Instruction> Reproduce the listing word for word. Skip any image.
★ ★ ★ ★ ★
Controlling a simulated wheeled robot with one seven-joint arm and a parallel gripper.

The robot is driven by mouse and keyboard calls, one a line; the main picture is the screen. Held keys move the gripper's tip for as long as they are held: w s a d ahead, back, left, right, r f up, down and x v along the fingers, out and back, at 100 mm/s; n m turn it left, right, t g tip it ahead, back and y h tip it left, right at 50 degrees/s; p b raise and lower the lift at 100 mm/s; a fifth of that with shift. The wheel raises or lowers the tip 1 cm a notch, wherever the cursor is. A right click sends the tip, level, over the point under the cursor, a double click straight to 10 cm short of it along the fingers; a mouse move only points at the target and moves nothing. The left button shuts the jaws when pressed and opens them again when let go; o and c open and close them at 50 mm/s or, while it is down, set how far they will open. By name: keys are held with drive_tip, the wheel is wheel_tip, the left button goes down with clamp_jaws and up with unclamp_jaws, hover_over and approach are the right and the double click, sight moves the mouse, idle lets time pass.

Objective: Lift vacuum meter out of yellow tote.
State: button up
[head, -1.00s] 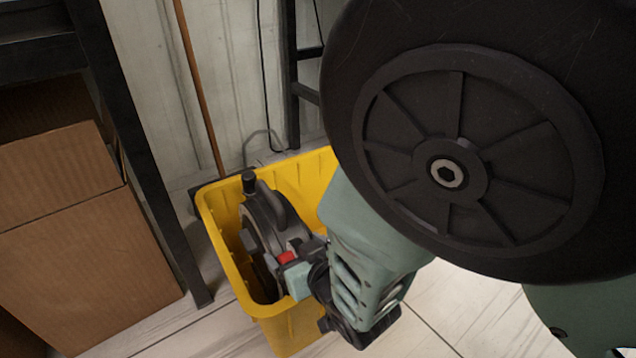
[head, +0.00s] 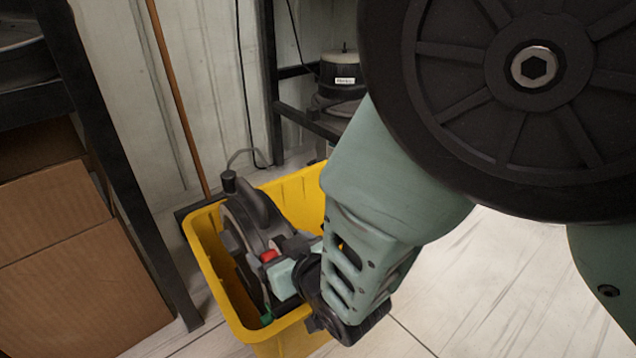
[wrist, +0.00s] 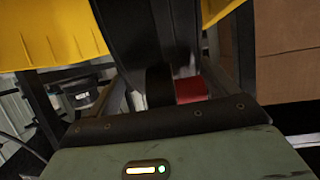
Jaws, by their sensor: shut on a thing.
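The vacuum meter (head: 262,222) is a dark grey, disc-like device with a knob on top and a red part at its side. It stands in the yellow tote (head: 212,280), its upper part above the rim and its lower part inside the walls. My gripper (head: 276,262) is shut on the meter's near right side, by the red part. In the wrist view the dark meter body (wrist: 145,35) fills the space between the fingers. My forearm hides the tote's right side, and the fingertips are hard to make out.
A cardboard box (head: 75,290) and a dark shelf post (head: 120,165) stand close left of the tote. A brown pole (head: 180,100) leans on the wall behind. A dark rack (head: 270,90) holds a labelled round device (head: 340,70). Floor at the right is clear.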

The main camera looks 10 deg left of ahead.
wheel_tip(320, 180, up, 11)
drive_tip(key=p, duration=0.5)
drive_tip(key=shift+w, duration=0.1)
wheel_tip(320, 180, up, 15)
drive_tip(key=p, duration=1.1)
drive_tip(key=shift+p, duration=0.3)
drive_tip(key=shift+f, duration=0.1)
★ ★ ★ ★ ★
The reply>
Controlling a simulated wheeled robot with one seven-joint arm and a parallel gripper.

The robot is driven by mouse and keyboard calls, one a line; the main picture is the screen. Held keys move the gripper's tip for as long as they are held: w s a d ahead, back, left, right, r f up, down and x v along the fingers, out and back, at 100 mm/s; n m turn it left, right, t g tip it ahead, back and y h tip it left, right at 50 degrees/s; p b raise and lower the lift at 100 mm/s; a fifth of that with shift. The wheel raises or lowers the tip 1 cm a notch, wherever the cursor is. A right click sends the tip, level, over the point under the cursor, a double click straight to 10 cm short of it along the fingers; a mouse move only points at the target and moves nothing. The left button shuts the jaws when pressed and opens them again when let go; o and c open and close them at 50 mm/s or, while it is down, set how far they will open. By name: keys are held with drive_tip, the wheel is wheel_tip, the left button goes down with clamp_jaws and up with unclamp_jaws, hover_over and approach are the right and the double click, sight moves the mouse, idle lets time pass.

Objective: Lift vacuum meter out of yellow tote.
State: button up
[head, -1.00s] 
[head, +0.00s] 
[wrist, +0.00s] 
Jaws, by their sensor: shut on a thing.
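The vacuum meter (head: 262,222) is a dark grey, disc-like device with a knob on top and a red part at its side. It stands in the yellow tote (head: 212,280), its upper part above the rim and its lower part inside the walls. My gripper (head: 276,262) is shut on the meter's near right side, by the red part. In the wrist view the dark meter body (wrist: 145,35) fills the space between the fingers. My forearm hides the tote's right side, and the fingertips are hard to make out.
A cardboard box (head: 75,290) and a dark shelf post (head: 120,165) stand close left of the tote. A brown pole (head: 180,100) leans on the wall behind. A dark rack (head: 270,90) holds a labelled round device (head: 340,70). Floor at the right is clear.

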The main camera looks 10 deg left of ahead.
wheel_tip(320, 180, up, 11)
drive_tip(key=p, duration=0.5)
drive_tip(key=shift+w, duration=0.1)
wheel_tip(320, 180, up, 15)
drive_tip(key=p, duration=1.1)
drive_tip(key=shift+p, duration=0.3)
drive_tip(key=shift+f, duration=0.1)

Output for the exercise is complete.